| SET PROBLEM |
Copy out exactly each line from the line with "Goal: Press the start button" through the last line of the material below.
━━ PROVIDED MATERIAL
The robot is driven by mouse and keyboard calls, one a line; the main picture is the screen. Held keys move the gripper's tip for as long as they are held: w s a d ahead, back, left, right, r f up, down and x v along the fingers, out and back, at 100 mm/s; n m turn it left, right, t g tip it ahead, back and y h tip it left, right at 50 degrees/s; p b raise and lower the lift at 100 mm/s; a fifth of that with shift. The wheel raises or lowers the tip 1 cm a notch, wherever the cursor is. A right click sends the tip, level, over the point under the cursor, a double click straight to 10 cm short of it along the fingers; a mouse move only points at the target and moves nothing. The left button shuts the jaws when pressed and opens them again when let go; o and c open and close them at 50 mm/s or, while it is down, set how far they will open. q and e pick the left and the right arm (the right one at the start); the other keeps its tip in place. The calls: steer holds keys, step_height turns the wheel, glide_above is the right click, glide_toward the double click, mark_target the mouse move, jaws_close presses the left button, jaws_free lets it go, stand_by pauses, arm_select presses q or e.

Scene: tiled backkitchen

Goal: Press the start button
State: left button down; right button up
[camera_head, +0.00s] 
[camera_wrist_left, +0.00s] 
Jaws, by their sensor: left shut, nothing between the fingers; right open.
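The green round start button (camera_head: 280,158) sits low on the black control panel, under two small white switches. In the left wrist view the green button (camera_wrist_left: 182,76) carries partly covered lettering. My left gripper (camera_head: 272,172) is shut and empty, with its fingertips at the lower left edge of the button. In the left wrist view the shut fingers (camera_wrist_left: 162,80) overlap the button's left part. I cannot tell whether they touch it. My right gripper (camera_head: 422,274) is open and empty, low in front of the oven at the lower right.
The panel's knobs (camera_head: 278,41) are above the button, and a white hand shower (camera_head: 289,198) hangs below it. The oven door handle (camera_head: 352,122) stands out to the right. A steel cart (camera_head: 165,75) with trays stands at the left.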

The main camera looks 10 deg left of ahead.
━━━━
| FULL SOLUTION |
Goal: Press the start button
State: left button down; right button up
[camera_head, +0.00s] 
[camera_wrist_left, +0.00s] 
Jaws, by their sensor: left shut, nothing between the fingers; right open.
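The green round start button (camera_head: 280,158) sits low on the black control panel, under two small white switches. In the left wrist view the green button (camera_wrist_left: 182,76) carries partly covered lettering. My left gripper (camera_head: 272,172) is shut and empty, with its fingertips at the lower left edge of the button. In the left wrist view the shut fingers (camera_wrist_left: 162,80) overlap the button's left part. I cannot tell whether they touch it. My right gripper (camera_head: 422,274) is open and empty, low in front of the oven at the lower right.
The panel's knobs (camera_head: 278,41) are above the button, and a white hand shower (camera_head: 289,198) hangs below it. The oven door handle (camera_head: 352,122) stands out to the right. A steel cart (camera_head: 165,75) with trays stands at the left.

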The main camera looks 10 deg left of ahead.

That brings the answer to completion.